Working in the fitness world for more than 30 years, I’ve seen more than my share of injured backs. Many of these injuries occurred from persons performing loaded squats (I don’t do them). The conventional notion is that everyone should squat “ass to ankles”. Wrong! Not everyone’s hip structure is the same. Squats can only be performed correctly is if you can keep the spine in neutral and maintain the natural arch in your low back. If you squat deeper than you should, your lower spine curves inward. If you’re doing that with loaded weights, you can cause injury to one or more vertebral discs. A deep bodyweight squat is actually good for you. How do you know how far to go down in a loaded squat? An article from perhaps the most knowledgeable back expert in the world, Dr. Stuart McGill, at the University of Waterloo in Canada is the man. If you’ve ever done a side plank, you’ve been influenced by his 30 years of innovative research as a professor of spine biomechanics.

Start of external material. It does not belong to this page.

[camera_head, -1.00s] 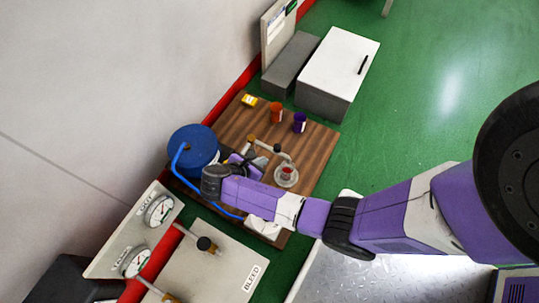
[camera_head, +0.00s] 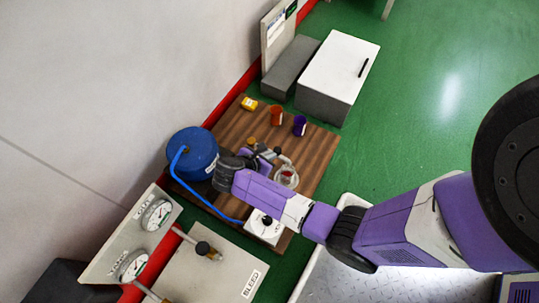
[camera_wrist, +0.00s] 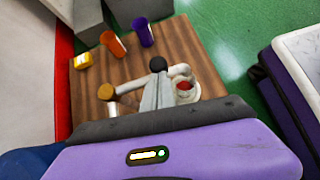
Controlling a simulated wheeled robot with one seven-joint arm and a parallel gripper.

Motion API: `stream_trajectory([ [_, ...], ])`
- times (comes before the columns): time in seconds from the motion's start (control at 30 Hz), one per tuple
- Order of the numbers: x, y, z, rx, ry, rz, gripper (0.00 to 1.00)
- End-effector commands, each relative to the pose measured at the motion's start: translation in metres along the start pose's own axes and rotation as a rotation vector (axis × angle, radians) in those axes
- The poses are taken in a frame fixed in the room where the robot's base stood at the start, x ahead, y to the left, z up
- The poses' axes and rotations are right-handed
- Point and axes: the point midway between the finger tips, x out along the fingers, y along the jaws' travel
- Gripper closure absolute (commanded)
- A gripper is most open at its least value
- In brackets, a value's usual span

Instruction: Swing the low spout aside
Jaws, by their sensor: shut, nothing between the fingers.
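The low spout, a pale bent pipe, shows in the wrist view (camera_wrist: 181,71) with a black knob (camera_wrist: 157,64) and a brown-capped post (camera_wrist: 106,92) at its left end. Its outer end is by a round clear cup (camera_wrist: 186,92) with red inside. In the head view the spout (camera_head: 285,159) is partly hidden by my arm. My gripper (camera_wrist: 159,80) is shut and empty, its grey fingertips just short of the knob and over the pipe. I cannot tell whether they touch it.
A blue drum (camera_head: 192,153) with a blue hose stands left of my wrist. An orange cup (camera_head: 277,115), a purple cup (camera_head: 299,125) and a yellow block (camera_head: 249,103) are at the board's far end. A white box (camera_head: 265,227) is nearer. The wooden board (camera_head: 318,150) is bare at right.

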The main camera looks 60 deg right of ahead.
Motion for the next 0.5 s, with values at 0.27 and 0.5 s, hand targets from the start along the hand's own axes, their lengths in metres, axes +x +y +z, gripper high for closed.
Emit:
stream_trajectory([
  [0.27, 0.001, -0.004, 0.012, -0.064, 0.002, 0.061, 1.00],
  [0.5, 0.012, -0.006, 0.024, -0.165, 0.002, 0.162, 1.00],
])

Dr McGill has devised the hip rock-back test to determine how far you should go. To do this test, get down on hands and knees with your knees a few inches apart. Slowly push your hips back until you feel movement in your lower back; a sign that you’re losing that arch. Spread your knees wider and repeat. Keep going until you find the position that allows the deepest range of motion without any change in your lower back. Try it again with your feet angled out to see if you can go even deeper. Apply that position to your squat.
I choose not to do a loaded squat; for me, bodyweight squats are sufficient. Or I do a lunge. Or climb stairs. Or, push a sled. They all work the same muscle groups-and more functional. AND safer.